No entanto, Aquiles continua ausente... A guerra avança sem
solução, a morte adensa-se e os planos tornam-se progressivamente mais próximos
da vítima. A carnificina prossegue. A familiaridade permanece mas agora é
descrita através de cada corpo que cai na poeira, cada jorro de sangue que a
faz assentar, cada lança que trilha a carne. A genealogia, a anatomia ou a
silhueta das armas pormenorizam-se, fundem-se e tornam-se protagonistas de uma
acção que insinua o dolo e a tragédia. Ostenta-se a reluzente armadura de
Aquiles que será envergada por Pátroclo, mais tarde por Heitor. Também se
exibe, e com que minúcia, a divina armadura criada por Hefesto para o herói
desarmado pela sua própria cólera. A pura coragem belicista vai sendo
substituída por uma vocação viril para a morte que se deseja por redimir e apaziguar
paixões avassaladoras. A alma encarna a convicção de cada cadáver. A história
íntima dos corpos que tombam, mesmo os do adversário, sobrepõe-se à motivação
do colectivo militar. Ama-se a morte por não se poder mais amar a vida. O
majestático luto por Pátroclo anula o poder estratégico que o resgate de Helena
tem na narrativa. Assim, o herói prevalece, chorando, no centro da sociedade e
vence perante uma plateia que, em seu redor, presta tributo à sua dor maior.
Um extraordinário desenlace para uma história que parece
colar-se ao espírito cada vez mais militarizado das cidades modernas. Por que a
terá aperfeiçoado Homero ao longo de tantos anos? Por que a terá estruturado
desta forma: tradição? imposição das audiências? dever político aos mecenas? ou
apenas vocação poética? Sem precisarmos de grandes respostas, será razoável
centrarmo-nos nesta última convicção, já que o valor intrínseco da obra está,
fundamentalmente, no carácter explícito como a beleza se incorpora na sua
estrutura.
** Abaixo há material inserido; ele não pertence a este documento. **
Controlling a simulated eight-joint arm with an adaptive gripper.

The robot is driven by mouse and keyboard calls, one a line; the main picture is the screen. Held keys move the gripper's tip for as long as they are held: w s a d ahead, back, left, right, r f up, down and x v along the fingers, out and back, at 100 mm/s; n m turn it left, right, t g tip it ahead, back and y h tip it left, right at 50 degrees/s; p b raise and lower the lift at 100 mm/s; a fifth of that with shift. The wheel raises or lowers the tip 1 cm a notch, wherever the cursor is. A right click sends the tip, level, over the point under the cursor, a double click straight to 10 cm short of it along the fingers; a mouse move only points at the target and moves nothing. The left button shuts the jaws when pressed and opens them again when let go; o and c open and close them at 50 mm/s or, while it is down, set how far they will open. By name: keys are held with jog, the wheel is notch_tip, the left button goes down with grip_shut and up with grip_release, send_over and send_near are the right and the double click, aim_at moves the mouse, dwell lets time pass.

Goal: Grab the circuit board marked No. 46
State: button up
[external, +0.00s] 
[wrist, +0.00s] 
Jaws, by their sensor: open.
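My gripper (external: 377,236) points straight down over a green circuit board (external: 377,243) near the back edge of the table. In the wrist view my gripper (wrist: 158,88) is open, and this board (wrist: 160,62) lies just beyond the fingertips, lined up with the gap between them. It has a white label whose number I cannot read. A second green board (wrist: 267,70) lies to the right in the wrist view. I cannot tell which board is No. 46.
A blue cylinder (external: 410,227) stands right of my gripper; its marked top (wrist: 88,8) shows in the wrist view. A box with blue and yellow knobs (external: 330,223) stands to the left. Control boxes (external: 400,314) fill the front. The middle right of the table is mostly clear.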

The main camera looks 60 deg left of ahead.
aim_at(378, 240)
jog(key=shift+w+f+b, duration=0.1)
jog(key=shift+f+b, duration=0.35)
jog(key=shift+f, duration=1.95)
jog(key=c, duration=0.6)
Através dela, o poema concede a eternidade do sublime ao ser humano,
ao seu corpo, à sua esperança e ao seu desaparecimento. Por ela, afasta-se da
de outros grandes livros. Aí reside a sua modernidade e o maravilhoso desafio
da presente tradução.
jef, setembro 2005
Nota. Duas
pequenas sugestões. 1. Ler a introdução inclusa como posfácio. Lido no fim, o texto
essencial fornece pistas importantes para a necessária releitura da obra, não
condicionando o ambiente único de descoberta da primeira leitura. 2. Antes de
se atirar a primeira de muitas pedras ao filme, veja-se “Tróia” (Wolfgang
Petersen, 2004), como uma pós-moderna mas lícita alta comédia sobre a Grécia
antiga mas que deveria ter sido engendrada pelo mestre Giovanni Pastrone, lá
pela península itálica nos finais da primeira década do ido século XX.